CHALLENGE:
Only a number is wanted: how many lines in the records below contain "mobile"?

Robot task records:
>>

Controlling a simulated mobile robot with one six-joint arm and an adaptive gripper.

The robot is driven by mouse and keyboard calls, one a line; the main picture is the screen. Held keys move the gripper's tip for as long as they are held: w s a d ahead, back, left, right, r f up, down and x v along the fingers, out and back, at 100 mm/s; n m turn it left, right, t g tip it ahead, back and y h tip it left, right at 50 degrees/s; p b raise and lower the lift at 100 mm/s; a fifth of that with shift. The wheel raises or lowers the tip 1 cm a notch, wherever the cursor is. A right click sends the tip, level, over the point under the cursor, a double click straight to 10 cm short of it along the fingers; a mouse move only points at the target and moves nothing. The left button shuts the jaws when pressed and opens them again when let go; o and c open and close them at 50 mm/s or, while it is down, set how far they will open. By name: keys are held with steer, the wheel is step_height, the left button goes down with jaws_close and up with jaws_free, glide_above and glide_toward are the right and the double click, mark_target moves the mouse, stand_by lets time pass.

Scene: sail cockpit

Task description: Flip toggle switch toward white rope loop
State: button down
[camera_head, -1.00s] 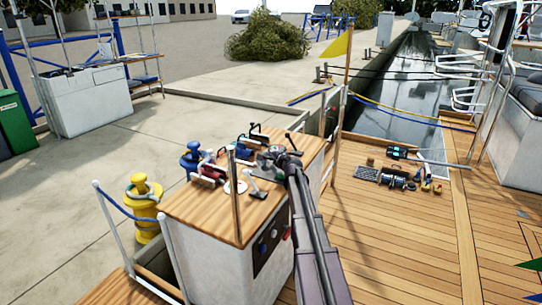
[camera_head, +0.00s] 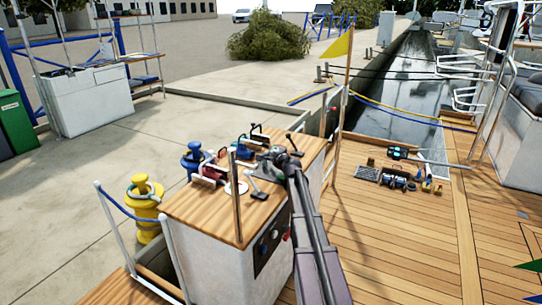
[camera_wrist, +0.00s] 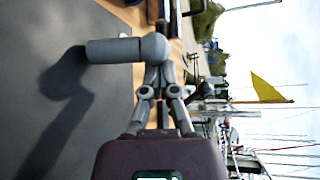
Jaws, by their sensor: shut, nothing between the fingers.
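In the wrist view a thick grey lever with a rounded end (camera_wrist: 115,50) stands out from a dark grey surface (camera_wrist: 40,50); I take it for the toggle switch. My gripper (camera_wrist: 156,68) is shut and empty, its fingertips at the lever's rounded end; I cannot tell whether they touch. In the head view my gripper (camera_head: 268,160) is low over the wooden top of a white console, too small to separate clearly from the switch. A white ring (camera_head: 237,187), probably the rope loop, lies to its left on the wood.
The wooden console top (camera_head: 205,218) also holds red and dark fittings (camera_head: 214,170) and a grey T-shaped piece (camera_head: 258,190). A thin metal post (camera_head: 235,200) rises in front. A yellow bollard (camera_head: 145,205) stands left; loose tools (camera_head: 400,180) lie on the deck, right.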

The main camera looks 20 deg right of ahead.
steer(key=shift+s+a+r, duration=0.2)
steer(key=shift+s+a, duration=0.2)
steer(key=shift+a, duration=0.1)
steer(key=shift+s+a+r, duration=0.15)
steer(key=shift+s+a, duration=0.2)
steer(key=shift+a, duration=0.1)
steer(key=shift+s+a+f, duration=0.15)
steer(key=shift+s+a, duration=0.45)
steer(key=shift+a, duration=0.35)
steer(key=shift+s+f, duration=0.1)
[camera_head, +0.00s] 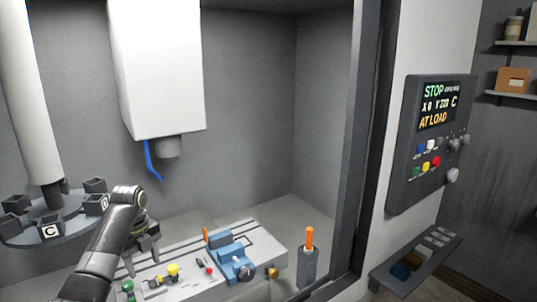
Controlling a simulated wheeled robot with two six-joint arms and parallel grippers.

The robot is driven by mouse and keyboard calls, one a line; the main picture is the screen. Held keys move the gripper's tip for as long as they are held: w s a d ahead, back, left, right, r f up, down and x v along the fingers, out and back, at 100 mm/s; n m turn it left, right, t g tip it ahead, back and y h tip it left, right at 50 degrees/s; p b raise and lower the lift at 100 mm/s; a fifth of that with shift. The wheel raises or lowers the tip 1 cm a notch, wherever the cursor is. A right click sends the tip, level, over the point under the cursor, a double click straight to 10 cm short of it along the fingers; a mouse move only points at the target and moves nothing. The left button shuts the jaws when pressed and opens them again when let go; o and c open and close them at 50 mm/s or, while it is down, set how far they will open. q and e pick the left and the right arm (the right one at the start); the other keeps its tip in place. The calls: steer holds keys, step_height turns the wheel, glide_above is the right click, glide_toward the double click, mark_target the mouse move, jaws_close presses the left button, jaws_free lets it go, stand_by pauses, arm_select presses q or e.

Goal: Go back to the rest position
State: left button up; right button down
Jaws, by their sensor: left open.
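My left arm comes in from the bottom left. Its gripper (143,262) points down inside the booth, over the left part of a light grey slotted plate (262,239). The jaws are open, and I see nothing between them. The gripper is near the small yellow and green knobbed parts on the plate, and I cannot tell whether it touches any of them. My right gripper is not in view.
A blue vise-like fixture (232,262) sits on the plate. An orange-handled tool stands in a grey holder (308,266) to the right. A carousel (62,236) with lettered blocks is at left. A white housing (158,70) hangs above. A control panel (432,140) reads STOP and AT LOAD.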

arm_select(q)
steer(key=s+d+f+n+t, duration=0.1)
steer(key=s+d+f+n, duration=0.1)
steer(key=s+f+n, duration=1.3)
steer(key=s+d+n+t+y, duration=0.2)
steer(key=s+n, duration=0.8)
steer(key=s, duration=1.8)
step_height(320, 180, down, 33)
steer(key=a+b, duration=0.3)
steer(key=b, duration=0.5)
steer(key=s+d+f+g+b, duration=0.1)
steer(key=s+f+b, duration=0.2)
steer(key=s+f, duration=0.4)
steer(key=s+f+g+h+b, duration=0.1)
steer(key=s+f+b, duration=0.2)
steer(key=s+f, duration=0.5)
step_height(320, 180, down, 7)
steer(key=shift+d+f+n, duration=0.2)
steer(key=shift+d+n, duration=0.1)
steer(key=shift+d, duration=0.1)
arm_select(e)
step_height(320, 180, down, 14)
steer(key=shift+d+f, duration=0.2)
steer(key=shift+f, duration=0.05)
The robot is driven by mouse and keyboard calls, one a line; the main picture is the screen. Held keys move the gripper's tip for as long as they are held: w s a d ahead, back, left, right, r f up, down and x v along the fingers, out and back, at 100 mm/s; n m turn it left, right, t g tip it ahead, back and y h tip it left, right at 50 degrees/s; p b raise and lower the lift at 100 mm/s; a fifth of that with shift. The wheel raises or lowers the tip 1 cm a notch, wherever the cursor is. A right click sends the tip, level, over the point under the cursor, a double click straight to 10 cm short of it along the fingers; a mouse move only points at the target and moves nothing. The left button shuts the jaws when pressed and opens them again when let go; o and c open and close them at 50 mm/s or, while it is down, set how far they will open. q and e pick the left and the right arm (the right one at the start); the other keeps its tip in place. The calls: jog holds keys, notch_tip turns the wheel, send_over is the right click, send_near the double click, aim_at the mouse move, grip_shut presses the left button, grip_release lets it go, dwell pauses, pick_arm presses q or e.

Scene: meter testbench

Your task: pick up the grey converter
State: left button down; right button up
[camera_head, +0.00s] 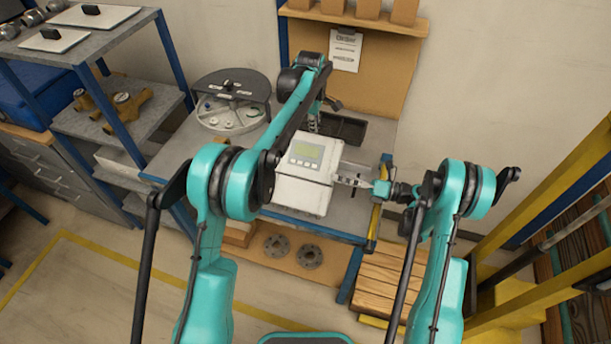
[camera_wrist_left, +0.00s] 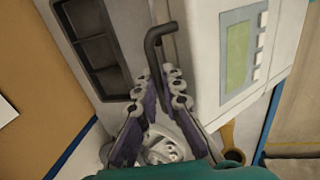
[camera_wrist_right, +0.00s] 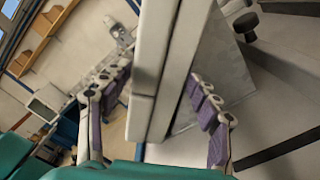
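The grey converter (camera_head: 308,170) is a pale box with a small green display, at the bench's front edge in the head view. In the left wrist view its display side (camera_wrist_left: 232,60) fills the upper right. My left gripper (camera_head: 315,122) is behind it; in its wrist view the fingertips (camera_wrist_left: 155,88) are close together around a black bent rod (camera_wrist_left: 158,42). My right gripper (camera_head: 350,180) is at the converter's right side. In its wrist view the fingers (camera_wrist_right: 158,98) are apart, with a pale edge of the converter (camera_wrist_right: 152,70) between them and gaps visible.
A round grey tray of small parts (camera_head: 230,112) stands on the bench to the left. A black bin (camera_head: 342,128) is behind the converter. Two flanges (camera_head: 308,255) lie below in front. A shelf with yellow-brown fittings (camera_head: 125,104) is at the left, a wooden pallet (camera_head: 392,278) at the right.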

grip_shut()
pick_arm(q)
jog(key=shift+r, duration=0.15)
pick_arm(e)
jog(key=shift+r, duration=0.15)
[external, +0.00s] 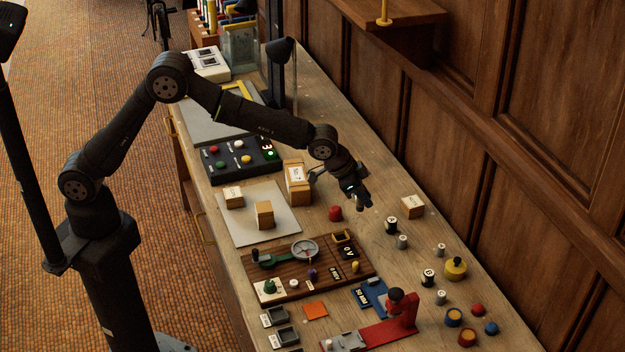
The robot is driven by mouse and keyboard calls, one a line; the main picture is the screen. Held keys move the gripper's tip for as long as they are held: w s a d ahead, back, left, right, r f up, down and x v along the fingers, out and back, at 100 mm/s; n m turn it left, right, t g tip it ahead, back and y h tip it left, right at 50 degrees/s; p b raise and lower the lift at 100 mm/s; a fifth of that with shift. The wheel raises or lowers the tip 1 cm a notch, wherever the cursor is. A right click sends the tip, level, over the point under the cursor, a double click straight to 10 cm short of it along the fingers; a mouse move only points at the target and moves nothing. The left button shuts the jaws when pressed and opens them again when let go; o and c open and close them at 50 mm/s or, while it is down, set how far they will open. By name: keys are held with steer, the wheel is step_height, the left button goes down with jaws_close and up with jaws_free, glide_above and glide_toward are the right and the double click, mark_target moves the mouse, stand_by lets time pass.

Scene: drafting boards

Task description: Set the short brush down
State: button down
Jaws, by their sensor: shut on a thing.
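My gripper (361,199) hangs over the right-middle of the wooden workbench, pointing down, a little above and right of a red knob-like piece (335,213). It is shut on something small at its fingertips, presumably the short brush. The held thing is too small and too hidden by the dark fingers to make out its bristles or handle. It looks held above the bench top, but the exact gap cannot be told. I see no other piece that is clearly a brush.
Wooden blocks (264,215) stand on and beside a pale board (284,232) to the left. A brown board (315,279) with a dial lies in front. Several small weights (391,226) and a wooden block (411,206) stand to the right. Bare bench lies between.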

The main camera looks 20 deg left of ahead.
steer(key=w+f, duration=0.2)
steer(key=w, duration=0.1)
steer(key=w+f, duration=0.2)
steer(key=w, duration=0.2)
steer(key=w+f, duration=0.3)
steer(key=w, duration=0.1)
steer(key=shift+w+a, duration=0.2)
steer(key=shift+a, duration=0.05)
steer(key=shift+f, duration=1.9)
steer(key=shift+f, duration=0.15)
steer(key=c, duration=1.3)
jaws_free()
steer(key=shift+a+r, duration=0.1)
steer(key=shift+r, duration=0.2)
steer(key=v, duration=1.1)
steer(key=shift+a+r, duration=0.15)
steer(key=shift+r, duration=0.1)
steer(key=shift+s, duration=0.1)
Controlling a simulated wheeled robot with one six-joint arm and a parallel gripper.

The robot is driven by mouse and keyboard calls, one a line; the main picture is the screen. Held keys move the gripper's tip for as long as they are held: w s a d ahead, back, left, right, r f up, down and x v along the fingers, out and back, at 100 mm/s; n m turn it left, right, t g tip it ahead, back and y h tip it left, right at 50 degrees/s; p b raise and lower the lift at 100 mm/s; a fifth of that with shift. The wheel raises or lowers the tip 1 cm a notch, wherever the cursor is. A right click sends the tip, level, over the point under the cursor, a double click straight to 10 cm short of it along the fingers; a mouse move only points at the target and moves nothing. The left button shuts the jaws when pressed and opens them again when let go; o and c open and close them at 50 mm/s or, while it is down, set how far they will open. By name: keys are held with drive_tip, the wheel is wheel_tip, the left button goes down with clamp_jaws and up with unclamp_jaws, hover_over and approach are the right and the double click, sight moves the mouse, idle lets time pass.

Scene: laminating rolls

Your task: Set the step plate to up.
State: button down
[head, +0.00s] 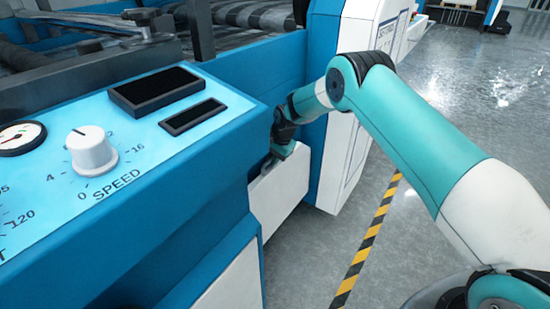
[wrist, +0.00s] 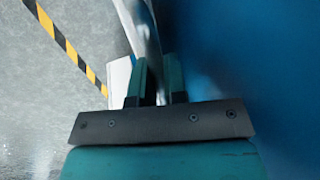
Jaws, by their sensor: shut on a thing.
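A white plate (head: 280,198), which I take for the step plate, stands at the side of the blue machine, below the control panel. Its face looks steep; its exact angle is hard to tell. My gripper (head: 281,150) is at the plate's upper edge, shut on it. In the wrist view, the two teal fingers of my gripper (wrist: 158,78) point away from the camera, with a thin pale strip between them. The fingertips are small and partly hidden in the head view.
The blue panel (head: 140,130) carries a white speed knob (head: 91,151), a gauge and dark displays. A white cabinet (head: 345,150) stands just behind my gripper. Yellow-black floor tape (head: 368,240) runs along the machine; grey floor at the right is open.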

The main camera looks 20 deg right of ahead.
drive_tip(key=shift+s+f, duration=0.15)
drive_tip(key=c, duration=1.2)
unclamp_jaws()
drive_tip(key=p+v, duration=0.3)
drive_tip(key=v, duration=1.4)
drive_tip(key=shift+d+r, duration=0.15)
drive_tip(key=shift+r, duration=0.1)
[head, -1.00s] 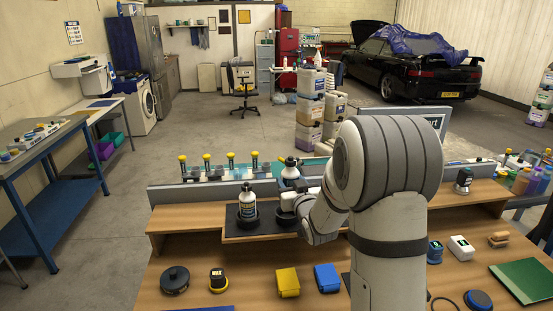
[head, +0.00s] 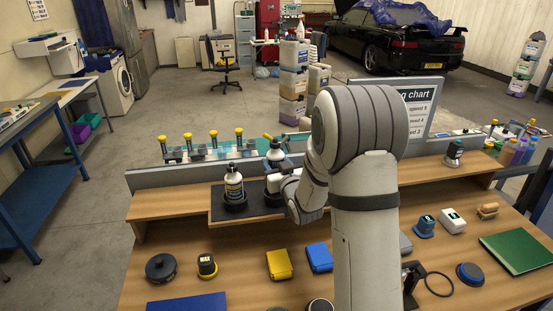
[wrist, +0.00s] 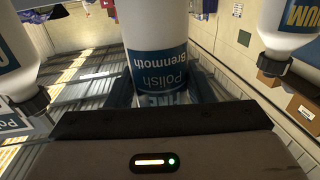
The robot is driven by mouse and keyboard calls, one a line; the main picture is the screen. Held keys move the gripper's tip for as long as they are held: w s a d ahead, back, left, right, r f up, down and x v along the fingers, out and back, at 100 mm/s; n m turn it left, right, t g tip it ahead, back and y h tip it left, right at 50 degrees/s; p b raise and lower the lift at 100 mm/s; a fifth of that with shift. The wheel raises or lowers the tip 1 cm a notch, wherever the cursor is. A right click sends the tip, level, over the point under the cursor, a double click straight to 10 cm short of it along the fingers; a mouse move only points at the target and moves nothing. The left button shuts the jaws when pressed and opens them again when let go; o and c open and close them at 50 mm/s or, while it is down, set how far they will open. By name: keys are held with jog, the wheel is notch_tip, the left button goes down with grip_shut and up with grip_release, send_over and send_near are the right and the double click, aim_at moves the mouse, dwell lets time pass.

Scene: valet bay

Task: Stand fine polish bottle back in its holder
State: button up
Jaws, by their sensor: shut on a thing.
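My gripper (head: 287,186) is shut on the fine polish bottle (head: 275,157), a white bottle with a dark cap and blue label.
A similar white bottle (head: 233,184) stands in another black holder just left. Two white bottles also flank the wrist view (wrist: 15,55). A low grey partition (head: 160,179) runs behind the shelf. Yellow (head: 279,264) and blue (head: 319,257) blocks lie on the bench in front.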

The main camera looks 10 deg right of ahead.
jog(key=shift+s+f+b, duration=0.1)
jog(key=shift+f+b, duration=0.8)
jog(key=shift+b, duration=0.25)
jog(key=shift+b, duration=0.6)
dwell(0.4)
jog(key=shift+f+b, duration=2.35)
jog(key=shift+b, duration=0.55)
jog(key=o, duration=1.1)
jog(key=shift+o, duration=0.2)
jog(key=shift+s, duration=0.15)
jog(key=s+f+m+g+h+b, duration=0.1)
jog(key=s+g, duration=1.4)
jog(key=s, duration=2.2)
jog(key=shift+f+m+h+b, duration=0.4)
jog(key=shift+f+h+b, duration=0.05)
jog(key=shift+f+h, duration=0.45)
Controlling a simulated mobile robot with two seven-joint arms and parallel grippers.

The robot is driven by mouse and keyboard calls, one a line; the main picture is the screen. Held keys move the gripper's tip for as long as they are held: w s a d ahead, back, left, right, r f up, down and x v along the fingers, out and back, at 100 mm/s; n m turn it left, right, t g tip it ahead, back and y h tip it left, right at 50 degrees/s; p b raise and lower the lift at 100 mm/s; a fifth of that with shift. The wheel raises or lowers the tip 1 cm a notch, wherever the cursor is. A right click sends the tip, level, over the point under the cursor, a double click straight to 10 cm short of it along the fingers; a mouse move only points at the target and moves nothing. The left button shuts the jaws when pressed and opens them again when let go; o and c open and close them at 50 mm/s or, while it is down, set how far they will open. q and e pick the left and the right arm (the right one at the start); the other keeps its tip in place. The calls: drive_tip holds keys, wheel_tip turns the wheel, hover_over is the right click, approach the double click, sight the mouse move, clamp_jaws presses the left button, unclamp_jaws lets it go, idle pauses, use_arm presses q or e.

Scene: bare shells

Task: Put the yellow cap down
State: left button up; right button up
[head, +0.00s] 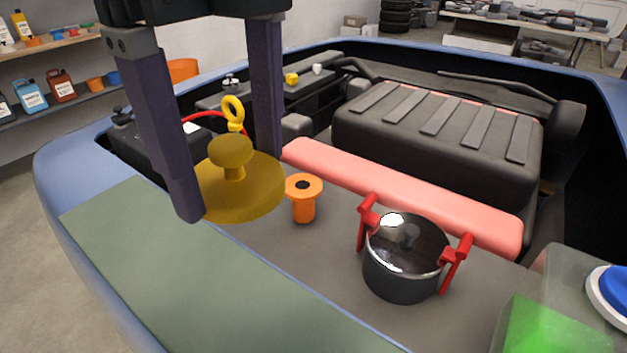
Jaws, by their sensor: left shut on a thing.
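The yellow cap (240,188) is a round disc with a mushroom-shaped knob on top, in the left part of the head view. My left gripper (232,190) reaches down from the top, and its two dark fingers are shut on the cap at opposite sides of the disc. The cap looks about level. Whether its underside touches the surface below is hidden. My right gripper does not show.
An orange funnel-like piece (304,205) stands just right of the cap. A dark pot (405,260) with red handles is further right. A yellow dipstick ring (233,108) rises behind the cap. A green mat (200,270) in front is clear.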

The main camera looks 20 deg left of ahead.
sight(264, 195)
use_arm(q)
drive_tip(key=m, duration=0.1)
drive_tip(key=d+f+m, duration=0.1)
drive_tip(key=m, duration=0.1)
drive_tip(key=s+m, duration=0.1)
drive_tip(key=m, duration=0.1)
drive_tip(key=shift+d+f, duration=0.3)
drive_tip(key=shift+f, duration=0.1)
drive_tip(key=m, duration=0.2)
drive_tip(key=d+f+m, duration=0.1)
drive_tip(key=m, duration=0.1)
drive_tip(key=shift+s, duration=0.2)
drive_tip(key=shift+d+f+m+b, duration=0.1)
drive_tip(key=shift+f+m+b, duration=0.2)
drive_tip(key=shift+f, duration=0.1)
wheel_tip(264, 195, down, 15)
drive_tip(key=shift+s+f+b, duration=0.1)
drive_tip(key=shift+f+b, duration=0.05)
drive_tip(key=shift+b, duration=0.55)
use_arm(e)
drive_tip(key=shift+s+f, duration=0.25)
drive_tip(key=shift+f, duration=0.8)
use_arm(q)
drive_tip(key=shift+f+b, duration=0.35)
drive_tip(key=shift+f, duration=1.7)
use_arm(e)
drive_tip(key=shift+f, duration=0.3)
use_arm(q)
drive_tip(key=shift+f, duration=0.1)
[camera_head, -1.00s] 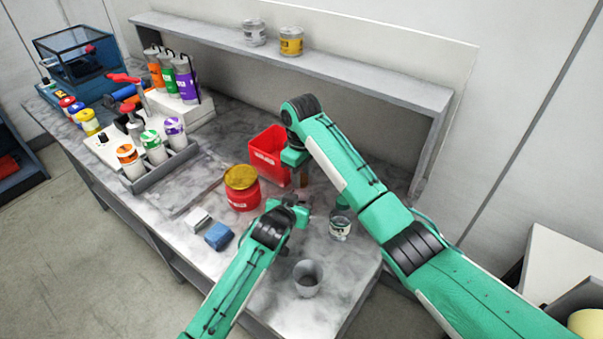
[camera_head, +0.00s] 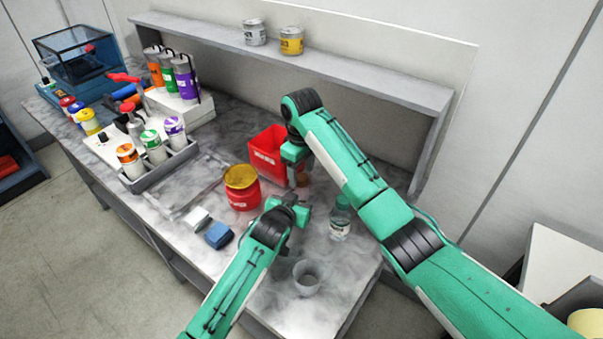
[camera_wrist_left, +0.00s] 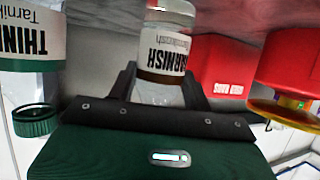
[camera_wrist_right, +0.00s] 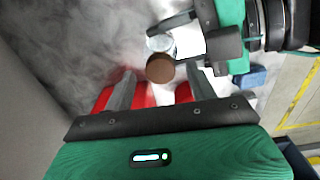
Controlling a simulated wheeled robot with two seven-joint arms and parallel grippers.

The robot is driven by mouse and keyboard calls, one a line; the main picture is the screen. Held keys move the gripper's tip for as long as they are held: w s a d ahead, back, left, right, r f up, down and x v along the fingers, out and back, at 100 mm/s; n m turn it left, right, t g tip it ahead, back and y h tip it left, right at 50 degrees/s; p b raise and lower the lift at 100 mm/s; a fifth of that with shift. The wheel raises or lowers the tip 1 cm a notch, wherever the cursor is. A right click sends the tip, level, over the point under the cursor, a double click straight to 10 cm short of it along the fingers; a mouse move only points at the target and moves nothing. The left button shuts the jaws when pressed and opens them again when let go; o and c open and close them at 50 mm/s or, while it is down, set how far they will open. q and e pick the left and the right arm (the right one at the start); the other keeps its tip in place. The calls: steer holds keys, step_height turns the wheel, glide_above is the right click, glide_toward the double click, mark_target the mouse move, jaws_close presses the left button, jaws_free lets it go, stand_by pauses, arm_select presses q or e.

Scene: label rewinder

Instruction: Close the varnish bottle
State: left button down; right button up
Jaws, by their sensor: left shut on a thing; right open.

<<

SOLUTION FOR THIS TASK:
2